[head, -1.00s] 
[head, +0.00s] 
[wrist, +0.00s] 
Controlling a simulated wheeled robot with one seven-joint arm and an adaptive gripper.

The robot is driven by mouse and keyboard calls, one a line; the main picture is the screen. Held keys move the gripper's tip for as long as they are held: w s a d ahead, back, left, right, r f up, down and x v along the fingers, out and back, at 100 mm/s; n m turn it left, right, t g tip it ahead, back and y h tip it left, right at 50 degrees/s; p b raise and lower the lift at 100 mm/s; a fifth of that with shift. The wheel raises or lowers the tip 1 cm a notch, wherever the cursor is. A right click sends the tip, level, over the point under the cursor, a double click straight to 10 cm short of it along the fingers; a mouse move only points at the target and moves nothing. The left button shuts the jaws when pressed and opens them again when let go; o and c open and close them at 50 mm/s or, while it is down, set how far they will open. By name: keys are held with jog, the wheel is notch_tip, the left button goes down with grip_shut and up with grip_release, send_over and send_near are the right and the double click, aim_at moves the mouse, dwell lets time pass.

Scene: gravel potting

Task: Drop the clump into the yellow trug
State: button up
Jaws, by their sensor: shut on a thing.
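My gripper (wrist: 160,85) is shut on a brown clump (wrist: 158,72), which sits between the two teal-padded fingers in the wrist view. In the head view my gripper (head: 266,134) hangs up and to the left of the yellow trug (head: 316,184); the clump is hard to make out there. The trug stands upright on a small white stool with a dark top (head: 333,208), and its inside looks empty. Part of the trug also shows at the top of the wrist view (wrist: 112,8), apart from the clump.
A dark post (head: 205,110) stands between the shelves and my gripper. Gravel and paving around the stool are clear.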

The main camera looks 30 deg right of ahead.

[PROBLEM]:
Transcribe, word for word, every line from the line with "[wrist, +0.00s]" to the line with "Controlling a simulated", inclusive, and output nothing else.

[REPLY TO THE EXERCISE]:
[wrist, +0.00s] 
Controlling a simulated wheeled robot with one seven-joint arm and an adaptive gripper.

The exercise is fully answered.